Mandatory minimum sentencing has done little to tackle serious crime

Three crimes incur mandatory terms, murder, firearms possession and drug dealing

Cash and drugs haul seized by Garda in 2018. Photograph: PA

Cash and drugs haul seized by Garda in 2018. Photograph: PA

 

There is a general perception that judges and the justice system go easier on offenders than they did in years past.

This is something not missed by politicians, especially those of a populist bent, who regularly promise to do something about the scourge of “soft sentencing”.

However many trends suggest judges are becoming more – and not less – punitive. Figures published in Monday’s Irish Times show people caught with large amounts of drugs are twice as likely to go to jail as they were a decade ago.

Meanwhile, the average length of a life sentence has, for the most part, been on an upward trend in recent years while the proportion of short sentences handed down for minor crimes has increased by a third.

This trend is likely to continue. If in government after the election, Fianna Fáil has promised mandatory sentences for knife possession and an expansion of powers for gardaí in organised crime cases.

Most people want to see more done about serious crime but it is important to question the benefits of travelling further down this road.

Some measures, like the expansion of the powers of the Special Criminal Court, have undoubtedly made it easier to prosecute highly dangerous criminals such as Freddie Thompson or hitman Imre Arakas (the associated impact on civil liberties is a price most people seem happy to pay).

Drug dealing

The case for mandatory minimum sentences is much less clear. Legislation governing large scale drug dealing was introduced in 1999 in a febrile atmosphere. There had been an explosion in the volumes of drugs being imported into the country by organised criminals. It was one of these ascendant gangs which murdered journalist Veronica Guerin in 1996. The government introduced the Misuse of Drugs Act, specifically section 15(a) which mandated that anyone caught with £10,000 (€13,000) worth of drugs should receive a 10-year mandatory minimum sentence.

It became the third crime, along with murder and firearms possession, to attract a mandatory minimum.

Crucially however, the legislation also contained a proviso that a lesser sentence could be imposed in “exceptional and specific circumstances”.

From the beginning, judges – perhaps resentful of the encroachment of the Oireachtas on their sentencing powers – interpreted this provision in a broad manner. An offender co-operating with gardaí, even in a limited way, was viewed as an “exceptional circumstance”. So was a guilty plea. And since the vast majority of offenders pleaded guilty, the vast majority did not receive the mandatory minimum sentence.

Since then the higher courts have repeatedly upheld the idea that a 10-year sentence should be the exception rather than the rule. Judging from the Dáil debates of the late 90s, this was the exact opposite of the government’s intention. Today only about 7 per cent of offenders get 10 years or more.

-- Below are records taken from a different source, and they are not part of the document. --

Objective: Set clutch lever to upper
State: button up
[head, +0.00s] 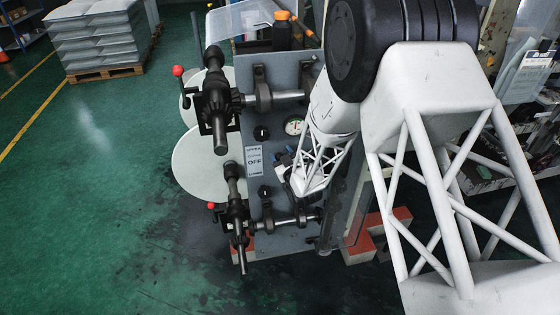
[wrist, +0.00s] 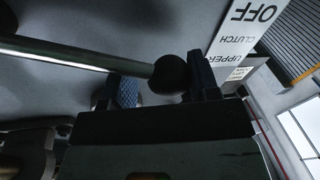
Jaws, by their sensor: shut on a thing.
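The clutch lever shows in the wrist view as a pale rod (wrist: 75,56) from the left edge ending in a round black knob (wrist: 169,75). My gripper (wrist: 165,84) is shut on the lever at its knob end. One dark finger stands right of the knob, and a blue textured pad shows below the rod. The clutch label (wrist: 240,38) appears upside down, with its UPPER end nearest the knob in the picture. In the head view the label (head: 254,160) is on the grey machine panel (head: 285,80). My arm and gripper hide the lever there.
Left of the panel, two dark shafts (head: 214,100) with red-knobbed handles (head: 178,71) and pale discs (head: 200,160) stick out. A gauge (head: 294,126) sits above my gripper area. Wrapped sacks on a pallet (head: 98,35) stand far left. The green floor on the left is mostly open.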

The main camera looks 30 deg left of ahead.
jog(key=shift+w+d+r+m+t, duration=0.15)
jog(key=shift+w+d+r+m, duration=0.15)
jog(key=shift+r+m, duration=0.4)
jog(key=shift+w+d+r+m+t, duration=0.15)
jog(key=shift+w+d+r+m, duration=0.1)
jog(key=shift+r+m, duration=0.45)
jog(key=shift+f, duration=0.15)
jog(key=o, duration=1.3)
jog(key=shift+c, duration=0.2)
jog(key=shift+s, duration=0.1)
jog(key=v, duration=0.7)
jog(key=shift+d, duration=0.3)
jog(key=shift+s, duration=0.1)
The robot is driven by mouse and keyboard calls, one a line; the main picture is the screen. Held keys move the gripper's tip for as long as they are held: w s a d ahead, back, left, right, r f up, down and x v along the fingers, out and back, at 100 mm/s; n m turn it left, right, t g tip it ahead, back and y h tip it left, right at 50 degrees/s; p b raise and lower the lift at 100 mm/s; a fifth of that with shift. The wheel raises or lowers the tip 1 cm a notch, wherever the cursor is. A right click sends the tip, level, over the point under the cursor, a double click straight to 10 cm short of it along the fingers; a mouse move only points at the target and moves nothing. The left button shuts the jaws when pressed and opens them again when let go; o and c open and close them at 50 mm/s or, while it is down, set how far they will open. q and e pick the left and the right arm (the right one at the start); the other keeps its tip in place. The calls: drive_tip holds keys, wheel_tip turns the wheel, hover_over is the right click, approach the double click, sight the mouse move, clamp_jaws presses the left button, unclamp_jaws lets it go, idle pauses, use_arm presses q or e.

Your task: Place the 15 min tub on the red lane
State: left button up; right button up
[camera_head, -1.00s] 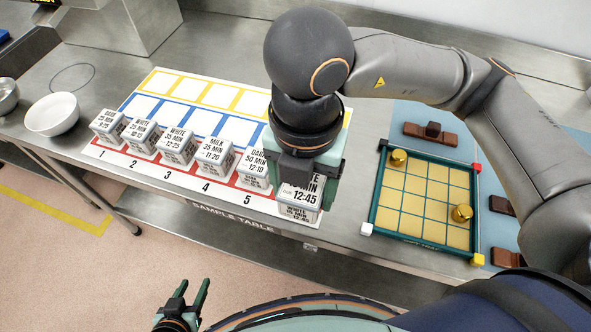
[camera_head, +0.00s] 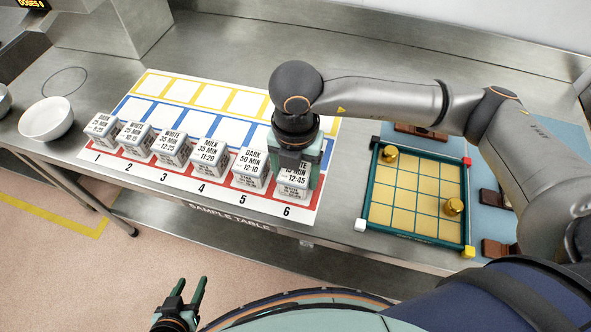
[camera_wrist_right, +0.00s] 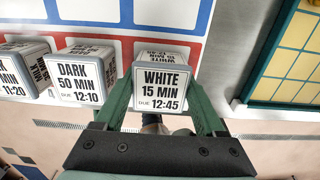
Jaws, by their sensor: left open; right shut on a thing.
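The 15 min tub (camera_head: 292,184) is a white-labelled box reading "WHITE 15 MIN DUE 12:45". It is at the sixth place of the red lane (camera_head: 190,181), the row nearest the table's front edge. My right gripper (camera_head: 298,170) is shut on it from above, and partly hides it in the head view. In the right wrist view the tub (camera_wrist_right: 162,90) sits between the two green fingers. I cannot tell whether its base touches the mat. My left gripper (camera_head: 188,294) is open and empty, low in front of the table.
Several other labelled tubs, among them the DARK 50 min tub (camera_head: 250,168), stand along the red lane to the left. The blue and yellow lanes (camera_head: 185,88) are bare. A yellow gridded tray (camera_head: 418,195) with gold pieces stands right. A white bowl (camera_head: 46,119) is at far left.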

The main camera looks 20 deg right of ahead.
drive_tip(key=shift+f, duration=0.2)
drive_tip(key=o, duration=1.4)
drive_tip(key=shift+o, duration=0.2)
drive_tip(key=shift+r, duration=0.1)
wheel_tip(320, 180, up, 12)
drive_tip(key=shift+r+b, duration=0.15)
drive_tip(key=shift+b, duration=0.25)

Despite being rarely implemented, the law has drawn criticism from reformers. Several years ago the Law Reform Commission said that organised criminals have adapted to the law. Instead of holding on to the drugs themselves, they pay or coerce others to do it for them. Many of these patsies are vulnerable or addicted to drugs themselves.

The law may be deficient in other ways and, in certain circumstances, could even be benefiting criminals.

Barrister Garnet Orange SC said some people are set up for arrest by their rivals or associates, “and they have no idea who reported them”.

Although section 15(a) rarely directly results in serious criminals being taken off the streets, it can be useful to gardaí in other ways, said Orange, who wrote the book, Drug Crime in Ireland.

Detectives use it as “leverage”, he said, by holding the prospect of a 10-year sentence over a suspect unless they provide information.

In return for names of accomplices, gardaí will undertake to tell the court the defendant named names, something which is almost always taken into account by the judge.

Of course, stating in open court that a defendant had provided names to gardaí could result in serious risks to their safety. To get around this, barristers use a kind of code, saying things like suspects were “of assistance” or “co-operated with gardaí”. In particularly sensitive cases, a sealed letter is sometimes handed into the judge detailing the defendant’s assistance.

Orange also pointed to another possible unfairness. The law takes no account of inflation. When the euro came in, the threshold was merely converted from £10,000 to €13,000 of drugs. “That buys you a lot less now than it did 20 years ago,” he said.